万延小判金
万延小判金は、江戸時代の最後に作られた小判金で、安政小判金に次ぐものです。
特徴
- 重さ:約3.3g
- 品位:金 約56.8%/銀 約43.2%
- 「雛小判」と呼ばれるほど他の小判金よりも小さいサイズ
- 表面には特徴的な紋様である「ござ目」と、額面の「一兩」の文字と後藤光次の極印が刻まれている
- 裏面には後藤光次の花押と験極印が2つ刻印されている
製造
万延小判金は、第14代将軍徳川家茂の政策により、1860年(万延元年)から流通が始まったとされています。

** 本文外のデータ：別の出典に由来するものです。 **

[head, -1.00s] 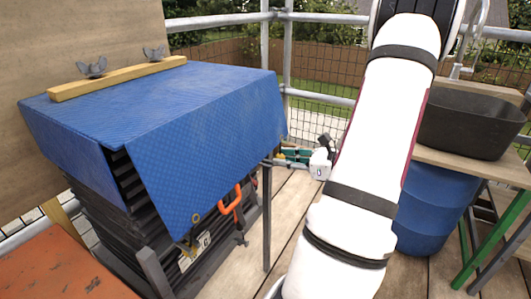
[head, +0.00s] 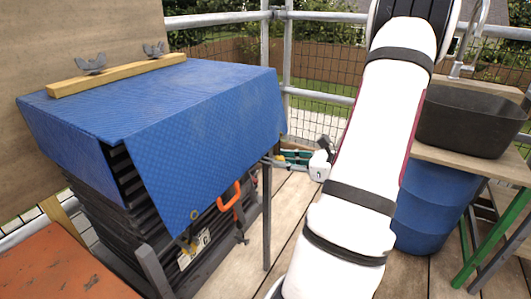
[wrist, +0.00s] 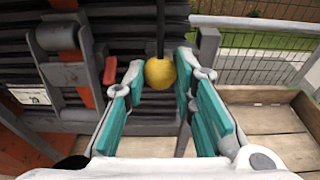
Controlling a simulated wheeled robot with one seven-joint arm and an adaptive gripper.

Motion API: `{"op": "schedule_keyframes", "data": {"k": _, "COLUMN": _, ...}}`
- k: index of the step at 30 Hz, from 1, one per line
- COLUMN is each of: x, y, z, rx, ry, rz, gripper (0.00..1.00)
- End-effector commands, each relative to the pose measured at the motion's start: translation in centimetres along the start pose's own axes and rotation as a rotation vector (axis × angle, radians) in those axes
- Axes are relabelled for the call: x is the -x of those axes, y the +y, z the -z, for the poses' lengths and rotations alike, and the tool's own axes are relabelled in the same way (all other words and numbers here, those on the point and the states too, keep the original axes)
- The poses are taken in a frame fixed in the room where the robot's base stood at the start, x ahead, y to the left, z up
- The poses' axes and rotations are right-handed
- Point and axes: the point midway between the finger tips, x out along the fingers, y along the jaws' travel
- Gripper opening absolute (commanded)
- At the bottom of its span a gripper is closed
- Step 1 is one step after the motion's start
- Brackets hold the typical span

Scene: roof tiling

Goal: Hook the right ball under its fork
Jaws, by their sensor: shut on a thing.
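In the wrist view a yellow ball (wrist: 159,73) hangs on a dark cord (wrist: 160,28) that runs straight up out of the picture. The teal fingers of my gripper (wrist: 160,76) are shut on the ball, one on each side. I cannot clearly pick out the right fork in either view.
A blue tarp (head: 205,115) covers a dark ribbed stack (head: 120,215). A grey post (head: 267,215) stands near my gripper. A grey bracket (wrist: 62,42) and a red tab (wrist: 110,70) lie left of the ball. Mesh railing and open decking (wrist: 265,122) are at right.

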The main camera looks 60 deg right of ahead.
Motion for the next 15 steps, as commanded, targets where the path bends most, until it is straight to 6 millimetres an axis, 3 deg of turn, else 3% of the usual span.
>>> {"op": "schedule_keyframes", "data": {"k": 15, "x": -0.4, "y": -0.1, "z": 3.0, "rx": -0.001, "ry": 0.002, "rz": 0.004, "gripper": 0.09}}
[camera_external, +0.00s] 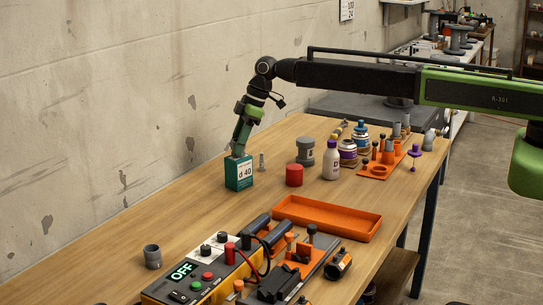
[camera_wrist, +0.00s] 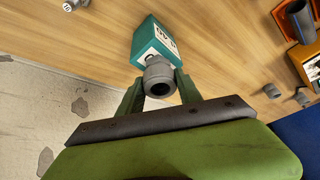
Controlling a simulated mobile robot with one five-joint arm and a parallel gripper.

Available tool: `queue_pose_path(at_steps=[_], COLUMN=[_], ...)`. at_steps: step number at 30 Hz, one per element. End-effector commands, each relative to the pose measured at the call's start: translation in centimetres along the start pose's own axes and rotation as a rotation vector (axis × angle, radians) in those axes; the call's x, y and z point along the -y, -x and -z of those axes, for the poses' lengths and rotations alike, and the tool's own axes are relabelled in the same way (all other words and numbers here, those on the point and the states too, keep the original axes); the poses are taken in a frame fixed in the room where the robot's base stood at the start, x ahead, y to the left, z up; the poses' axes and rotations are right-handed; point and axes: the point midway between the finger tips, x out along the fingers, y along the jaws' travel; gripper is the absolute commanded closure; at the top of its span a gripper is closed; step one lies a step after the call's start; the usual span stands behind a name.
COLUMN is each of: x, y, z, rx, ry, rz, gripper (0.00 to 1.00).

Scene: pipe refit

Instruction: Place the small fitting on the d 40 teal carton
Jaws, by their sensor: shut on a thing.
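The teal carton (camera_external: 239,176) marked "d 40" stands upright on the wooden bench near the wall. It also shows in the wrist view (camera_wrist: 148,34), just beyond my fingertips. My gripper (camera_external: 238,152) points down at the carton's top. In the wrist view my gripper (camera_wrist: 158,88) is shut on a small grey fitting (camera_wrist: 157,70), a short ringed tube with a dark opening. The fitting overlaps the carton in that view; whether it touches the carton top I cannot tell. In the external view my fingers mostly hide the fitting.
A red cylinder (camera_external: 294,175), a grey fitting (camera_external: 305,150) and a white bottle (camera_external: 331,161) stand right of the carton. An orange tray (camera_external: 327,217) lies nearer, beside a control box (camera_external: 190,280) reading OFF. Another grey fitting (camera_external: 152,257) stands front left. Bench left of the carton is clear.

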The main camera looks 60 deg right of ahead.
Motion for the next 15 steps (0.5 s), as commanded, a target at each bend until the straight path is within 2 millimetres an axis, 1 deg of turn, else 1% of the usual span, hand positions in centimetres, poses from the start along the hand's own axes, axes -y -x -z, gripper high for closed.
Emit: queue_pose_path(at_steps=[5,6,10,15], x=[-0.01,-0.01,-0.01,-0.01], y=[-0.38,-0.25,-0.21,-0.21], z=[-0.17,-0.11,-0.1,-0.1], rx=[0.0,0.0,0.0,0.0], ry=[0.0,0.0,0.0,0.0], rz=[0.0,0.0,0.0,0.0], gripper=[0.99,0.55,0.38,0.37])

家茂は、混乱した財政を立て直すために公武合体を推進し、改革を行いました。
目的
当時の日本では、金銀比価が海外と比べて大きく異なっていました。
これにより、外国からの銀の持ち込みが増加し、金が国外に流出する事態が起こりました。そのため、金の国外流出を防ぐために、金の含有量を落とした万延小判金が製造されました。
価値
万延小判金は金の含有量が少なく、サイズも小さいため、他の江戸時代の小判金に比べて買取相場が低い傾向にあります。
状態が良くても数万円での取引が一般的ですが、将軍に贈呈するための「献上判」は数十万円で売買されることもあります。
偽物との見分け方
本物と偽物を見分けるためには、重さやサイズ、刻印を確認する必要があります。
偽物は重さやサイズが異なる場合がありますし、刻印が粗悪な場合もあります。
また、裏面の験極印の組み合わせもチェックポイントの一つです。
インフレの影響
万延小判金の製造により、古い小判金の所有者が両替商に殺到し、経済に混乱を招いたとされています。
物価が上昇し、価値が低下したため、1867年に製造停止となりました。